On aura aussi noté, dans cet échange, ce qui surprend toujours, la coexistence de qualificatifs que nous trouvons élogieux (ou  au contraire péjoratifs) avec un discours critique (ou au contraire louangeur, ou respectueux). Ici, Laomédon est qualifié d'admirable, ce qui nous semble  peu compatible avec son comportement, lui qui à un bienfait répondit par des injures .

Remarque: Pour l'anecdote et situer l'allusion, Laomédon , roi de Troie, est le père, entre autres enfants, de Priam qui lui a succédé quand l'épopée homérique nous est contée. Spécialiste du parjure, Laomédon refuse de payer aux divinités le tribut promis pour leur aide dans la construction des murs de la citadelle. Irrité, Poséidon lui envoie un monstre marin qui enlève sa fille Hésioné. Héraclès, appelé à la rescousse, tue le monstre, délivre Hésioné … et  se voit refuser les chevaux divins qui lui avaient été garantis en récompense de ses bons services . Il revient alors à Troie, accompagné de Télamon, le père du grand Ajax, à la tête d'une armée, prend la ville et tue Laomédon et tous ses fils, sauf Priam, qui avait désavoué son père.

Sur cette affaire de qualificatifs en rupture logique, dès les premiers vers, on a été un peu surpris de cette adresse d'Achille à Agamemnon: "Glorieux Atride, homme cupide entre tous (…)". Il est vrai – on a des exemples - que ce n'est pas incompatible …

En termes de remarque rapide et collatérale, l'insulte homérique apparaît parfois comme de nature assez "hadockienne" (cf. le capitaine). Ainsi du qualificatif de "mouche de chien" qui nous semblera, modernes, plus folklorique que virulent. "Moule à gaufres" a même au fond plus d'impact.

Les actions humaines, les comportements, les faits d'armes, sont constamment rapportés à des situations relevant de l'observation animalière, ou du constat de catastrophe naturelle. Il est sans cesse question de lions bondissant sur des biches, ou égorgeant un taureau, ou faisant face à des chiens et des bergers, les mouvements de troupes sont des fleuves qui gonflent, des nuées qui s'amassent et éclatent en trombes d'eau, etc.

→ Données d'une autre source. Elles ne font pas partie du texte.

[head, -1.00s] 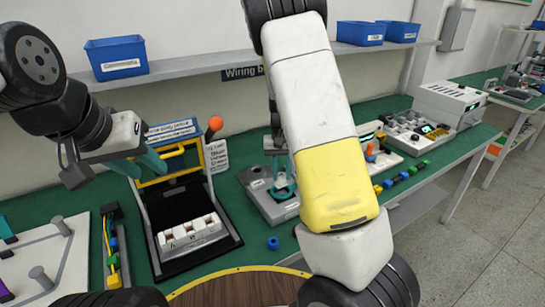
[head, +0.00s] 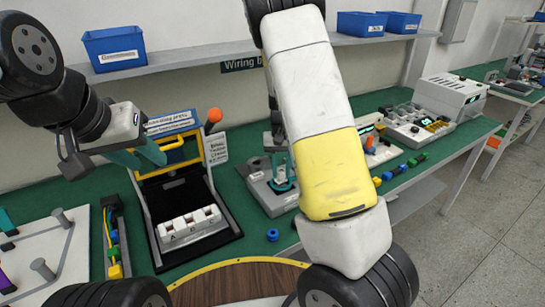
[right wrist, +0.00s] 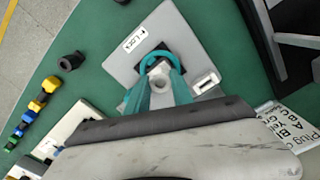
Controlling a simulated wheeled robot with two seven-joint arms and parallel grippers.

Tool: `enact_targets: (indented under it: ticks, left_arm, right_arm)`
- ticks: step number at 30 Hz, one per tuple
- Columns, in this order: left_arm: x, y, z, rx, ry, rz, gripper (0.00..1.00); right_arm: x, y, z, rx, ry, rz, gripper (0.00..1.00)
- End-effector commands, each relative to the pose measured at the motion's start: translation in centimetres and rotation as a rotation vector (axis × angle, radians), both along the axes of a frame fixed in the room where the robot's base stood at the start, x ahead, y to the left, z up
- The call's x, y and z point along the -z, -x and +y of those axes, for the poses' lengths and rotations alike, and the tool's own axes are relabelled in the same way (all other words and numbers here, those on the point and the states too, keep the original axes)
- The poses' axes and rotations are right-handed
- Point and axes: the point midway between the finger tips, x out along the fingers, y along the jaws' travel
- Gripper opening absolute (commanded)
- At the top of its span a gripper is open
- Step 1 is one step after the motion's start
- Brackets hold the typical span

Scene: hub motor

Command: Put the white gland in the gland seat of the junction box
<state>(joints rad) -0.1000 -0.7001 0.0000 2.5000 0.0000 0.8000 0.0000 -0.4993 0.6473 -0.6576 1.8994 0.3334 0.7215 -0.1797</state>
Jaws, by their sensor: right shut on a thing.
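The white gland (right wrist: 162,85) shows as a small pale ring in the right wrist view. My right gripper (right wrist: 159,94) is shut on it, with one teal finger at each side. They are above a grey box (right wrist: 187,38) with a "Lock" label and a teal curved piece just beyond the fingertips. In the head view the right gripper (head: 281,176) is at the same grey box (head: 256,184), and the gland cannot be made out. I cannot tell whether the gland touches the box. My left gripper (head: 139,156) is open and empty beside the upright yellow-handled frame.
A black open case (head: 188,250) with a white lettered terminal block (head: 189,226) stands left of the grey box. A blue ring (head: 273,235) lies in front. Coloured small parts (head: 403,167) and instruments (head: 419,125) are to the right. My right arm hides the middle.

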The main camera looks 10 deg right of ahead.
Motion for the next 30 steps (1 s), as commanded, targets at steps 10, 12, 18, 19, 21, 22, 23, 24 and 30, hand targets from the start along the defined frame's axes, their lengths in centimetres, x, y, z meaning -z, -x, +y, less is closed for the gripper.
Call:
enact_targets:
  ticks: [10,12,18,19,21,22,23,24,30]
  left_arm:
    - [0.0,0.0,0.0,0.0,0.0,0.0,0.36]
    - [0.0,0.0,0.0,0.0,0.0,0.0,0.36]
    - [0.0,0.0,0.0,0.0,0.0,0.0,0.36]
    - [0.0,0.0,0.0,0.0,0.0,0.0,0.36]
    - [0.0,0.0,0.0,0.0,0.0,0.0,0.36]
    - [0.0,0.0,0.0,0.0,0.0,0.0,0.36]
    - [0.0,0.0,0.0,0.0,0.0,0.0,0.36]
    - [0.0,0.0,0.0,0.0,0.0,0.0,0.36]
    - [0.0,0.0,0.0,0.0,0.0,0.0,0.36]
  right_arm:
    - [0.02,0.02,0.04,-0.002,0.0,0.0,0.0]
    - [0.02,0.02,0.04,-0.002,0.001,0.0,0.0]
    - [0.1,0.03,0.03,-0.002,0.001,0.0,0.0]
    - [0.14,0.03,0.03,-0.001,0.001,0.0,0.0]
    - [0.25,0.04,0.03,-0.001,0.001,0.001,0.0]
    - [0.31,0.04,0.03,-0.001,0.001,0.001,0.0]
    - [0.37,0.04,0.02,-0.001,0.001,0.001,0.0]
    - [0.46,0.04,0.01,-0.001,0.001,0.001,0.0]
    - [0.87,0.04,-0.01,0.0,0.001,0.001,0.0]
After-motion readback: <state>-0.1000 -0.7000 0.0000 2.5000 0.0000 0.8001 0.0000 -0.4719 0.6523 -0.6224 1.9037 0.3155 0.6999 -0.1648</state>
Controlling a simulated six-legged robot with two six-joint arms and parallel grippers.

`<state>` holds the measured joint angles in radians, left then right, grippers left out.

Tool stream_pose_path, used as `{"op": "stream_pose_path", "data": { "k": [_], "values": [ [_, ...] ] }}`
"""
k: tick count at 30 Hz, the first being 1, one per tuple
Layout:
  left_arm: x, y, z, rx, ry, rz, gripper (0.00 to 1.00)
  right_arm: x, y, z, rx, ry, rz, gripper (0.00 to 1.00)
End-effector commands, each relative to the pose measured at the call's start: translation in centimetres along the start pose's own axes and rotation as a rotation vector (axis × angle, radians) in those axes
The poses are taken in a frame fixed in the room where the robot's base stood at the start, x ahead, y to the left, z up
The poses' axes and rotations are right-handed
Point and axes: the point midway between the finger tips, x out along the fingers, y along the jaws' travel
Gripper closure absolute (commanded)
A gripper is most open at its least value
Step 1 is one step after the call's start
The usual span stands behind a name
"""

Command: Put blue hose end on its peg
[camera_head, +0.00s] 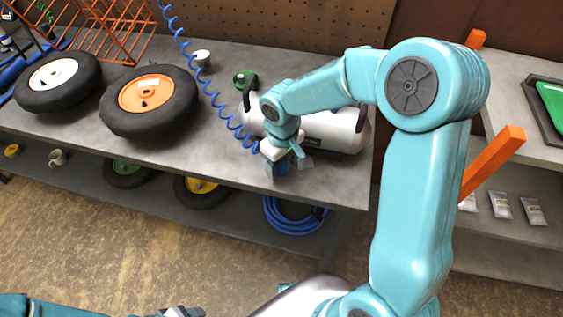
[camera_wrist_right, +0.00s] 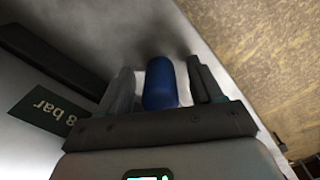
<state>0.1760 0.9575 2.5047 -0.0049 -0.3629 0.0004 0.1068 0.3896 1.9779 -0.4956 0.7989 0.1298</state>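The blue coiled hose (camera_head: 205,88) hangs from the top and runs down to the bench beside the silver tank. Its blue end (camera_wrist_right: 161,84) stands between the two fingers of my right gripper (camera_wrist_right: 161,86), with a narrow gap showing on each side. In the head view my right gripper (camera_head: 278,168) is low over the bench's front part, in front of the tank, and mostly hides the hose end. My left gripper (camera_head: 182,312) shows only in part at the bottom edge; its fingers are not clear. I cannot make out the peg.
The silver tank (camera_head: 335,128) stands close behind my right gripper. Two wheels, one with an orange hub (camera_head: 146,93) and one with a white hub (camera_head: 52,74), lie on the bench (camera_head: 215,150). A coiled blue hose (camera_head: 292,216) lies on the lower shelf. A pegboard (camera_head: 270,25) is behind.

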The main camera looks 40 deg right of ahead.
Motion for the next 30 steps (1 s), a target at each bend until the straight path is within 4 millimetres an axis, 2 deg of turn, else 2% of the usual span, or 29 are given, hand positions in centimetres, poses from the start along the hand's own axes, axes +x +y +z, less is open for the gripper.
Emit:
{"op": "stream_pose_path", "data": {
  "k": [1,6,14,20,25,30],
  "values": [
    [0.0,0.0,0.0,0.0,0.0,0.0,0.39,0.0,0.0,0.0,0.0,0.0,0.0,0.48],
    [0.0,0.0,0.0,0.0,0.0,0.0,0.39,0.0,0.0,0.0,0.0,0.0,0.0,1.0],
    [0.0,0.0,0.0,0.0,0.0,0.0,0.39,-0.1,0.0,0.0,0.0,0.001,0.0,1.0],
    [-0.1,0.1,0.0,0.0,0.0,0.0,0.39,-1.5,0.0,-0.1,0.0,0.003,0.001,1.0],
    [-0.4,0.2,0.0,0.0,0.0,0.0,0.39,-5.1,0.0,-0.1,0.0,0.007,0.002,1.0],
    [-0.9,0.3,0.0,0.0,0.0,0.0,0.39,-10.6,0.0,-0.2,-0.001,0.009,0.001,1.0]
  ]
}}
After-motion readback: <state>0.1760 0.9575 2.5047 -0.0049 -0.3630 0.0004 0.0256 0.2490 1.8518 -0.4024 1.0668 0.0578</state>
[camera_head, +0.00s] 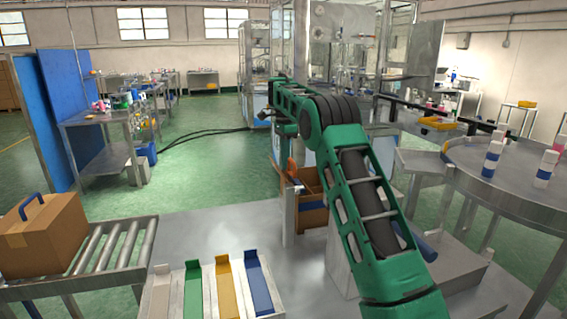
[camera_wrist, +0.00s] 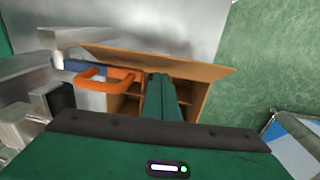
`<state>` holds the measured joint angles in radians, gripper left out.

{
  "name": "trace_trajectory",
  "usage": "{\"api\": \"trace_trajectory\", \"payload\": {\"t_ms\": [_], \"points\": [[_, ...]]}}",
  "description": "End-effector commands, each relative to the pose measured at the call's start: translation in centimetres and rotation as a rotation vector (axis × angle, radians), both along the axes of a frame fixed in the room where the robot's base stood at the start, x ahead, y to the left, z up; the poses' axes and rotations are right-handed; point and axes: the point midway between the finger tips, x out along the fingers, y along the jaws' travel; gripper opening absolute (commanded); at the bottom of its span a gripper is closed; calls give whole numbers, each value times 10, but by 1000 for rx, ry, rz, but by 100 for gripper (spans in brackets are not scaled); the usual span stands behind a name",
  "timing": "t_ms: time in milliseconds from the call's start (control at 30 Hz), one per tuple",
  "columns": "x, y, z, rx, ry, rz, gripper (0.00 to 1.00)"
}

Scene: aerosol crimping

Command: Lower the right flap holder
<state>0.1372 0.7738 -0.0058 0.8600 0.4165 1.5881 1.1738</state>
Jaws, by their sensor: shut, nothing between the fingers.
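An orange looped handle (camera_wrist: 104,80) with a blue part (camera_wrist: 76,66) beside it is at the left edge of an open cardboard box (camera_wrist: 205,72) in the wrist view; it appears to be a flap holder. I cannot tell whether it is the right one. My gripper (camera_wrist: 161,77) is shut and empty, its green fingers over the box opening, to the right of the orange handle and apart from it in the picture. In the head view the orange piece (camera_head: 292,168) stands at the box (camera_head: 312,187); my arm hides part of the box.
Grey metal fixtures (camera_wrist: 35,88) crowd the left of the wrist view. In the head view a roller conveyor (camera_head: 103,250) with a closed carton (camera_head: 45,236) is left, coloured trays (camera_head: 228,285) are in front, and a round table (camera_head: 500,178) with bottles is right.

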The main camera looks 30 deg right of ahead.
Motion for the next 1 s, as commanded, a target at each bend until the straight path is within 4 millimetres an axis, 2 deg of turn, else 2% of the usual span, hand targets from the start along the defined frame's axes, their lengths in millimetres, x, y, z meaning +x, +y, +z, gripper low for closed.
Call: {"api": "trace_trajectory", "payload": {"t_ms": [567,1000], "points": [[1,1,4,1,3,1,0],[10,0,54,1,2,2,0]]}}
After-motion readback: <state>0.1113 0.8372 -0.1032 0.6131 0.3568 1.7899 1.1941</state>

Le troyen Dolon, ainsi, est poursuivi par Diomède et Ulysse : "Dolon (…) reconnut ses ennemis et mut agilement ses genoux pour fuir. Eux, à sa poursuite s'élancèrent. Comme deux chiens aux dents aiguës , dressés à la chasse, pressent un faon ou un lièvre, sans trêve ni cesse, dans un pays boisé; et l'animal court devant eux en criant; ainsi le fils de Tydée et Ulysse, destructeur de ville, poursuivaient Dolon (…)."

La comparaison est parfois plus inattendue. Ici, Hélénos, fils de Priam, décoche une flèche à Ménélas: "Le fils de Priam frappa à la poitrine, de son trait, la courbure de la cuirasse, et la flèche amère vola de côté. Comme, d'une large pelle, sur une aire vaste sautent les fèves à la peau noire, ou les pois-chiches, sous le vent sifflant et l'effort du vanneur, ainsi de la cuirasse de Ménélas rebondit et vola très loin la flèche amère."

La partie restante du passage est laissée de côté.